• [Task goal]:
Your task is to write out the lines from the line containing "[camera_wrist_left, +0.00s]" through the last line of the material, exactly.

• [Material provided]:
····················
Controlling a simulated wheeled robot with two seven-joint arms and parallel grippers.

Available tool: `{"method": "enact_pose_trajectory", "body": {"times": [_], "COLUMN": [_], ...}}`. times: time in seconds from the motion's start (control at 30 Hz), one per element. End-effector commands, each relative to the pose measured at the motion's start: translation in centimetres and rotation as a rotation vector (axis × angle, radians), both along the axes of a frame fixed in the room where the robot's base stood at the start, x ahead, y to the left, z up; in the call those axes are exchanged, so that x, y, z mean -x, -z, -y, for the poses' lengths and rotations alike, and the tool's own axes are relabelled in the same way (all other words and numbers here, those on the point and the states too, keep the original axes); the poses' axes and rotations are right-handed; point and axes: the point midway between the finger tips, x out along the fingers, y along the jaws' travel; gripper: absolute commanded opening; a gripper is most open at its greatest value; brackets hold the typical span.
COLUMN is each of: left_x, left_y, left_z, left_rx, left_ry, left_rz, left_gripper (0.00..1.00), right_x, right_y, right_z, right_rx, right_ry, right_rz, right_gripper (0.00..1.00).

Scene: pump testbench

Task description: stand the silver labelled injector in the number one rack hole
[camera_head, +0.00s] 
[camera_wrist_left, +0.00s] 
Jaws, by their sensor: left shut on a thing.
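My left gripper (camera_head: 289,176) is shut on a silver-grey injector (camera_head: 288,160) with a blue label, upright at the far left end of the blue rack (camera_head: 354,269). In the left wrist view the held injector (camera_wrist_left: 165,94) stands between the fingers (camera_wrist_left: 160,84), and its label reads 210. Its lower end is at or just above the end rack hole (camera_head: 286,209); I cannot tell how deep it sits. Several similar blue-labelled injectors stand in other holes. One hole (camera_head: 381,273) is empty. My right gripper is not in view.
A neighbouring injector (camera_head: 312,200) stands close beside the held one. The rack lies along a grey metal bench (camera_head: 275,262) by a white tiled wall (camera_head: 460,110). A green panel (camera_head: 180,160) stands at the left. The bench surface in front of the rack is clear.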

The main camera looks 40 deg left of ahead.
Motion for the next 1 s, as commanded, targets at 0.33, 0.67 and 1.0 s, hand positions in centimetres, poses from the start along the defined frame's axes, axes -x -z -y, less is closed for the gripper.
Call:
····················
• [Written answer]:
[camera_wrist_left, +0.00s] 
Jaws, by their sensor: left shut on a thing.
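My left gripper (camera_head: 289,176) is shut on a silver-grey injector (camera_head: 288,160) with a blue label, upright at the far left end of the blue rack (camera_head: 354,269). In the left wrist view the held injector (camera_wrist_left: 165,94) stands between the fingers (camera_wrist_left: 160,84), and its label reads 210. Its lower end is at or just above the end rack hole (camera_head: 286,209); I cannot tell how deep it sits. Several similar blue-labelled injectors stand in other holes. One hole (camera_head: 381,273) is empty. My right gripper is not in view.
A neighbouring injector (camera_head: 312,200) stands close beside the held one. The rack lies along a grey metal bench (camera_head: 275,262) by a white tiled wall (camera_head: 460,110). A green panel (camera_head: 180,160) stands at the left. The bench surface in front of the rack is clear.

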The main camera looks 40 deg left of ahead.
Motion for the next 1 s, as commanded, targets at 0.33, 0.67 and 1.0 s, hand positions in centimetres, poses from the start along the defined frame's axes, axes -x -z -y, less is closed for the gripper.
Call:

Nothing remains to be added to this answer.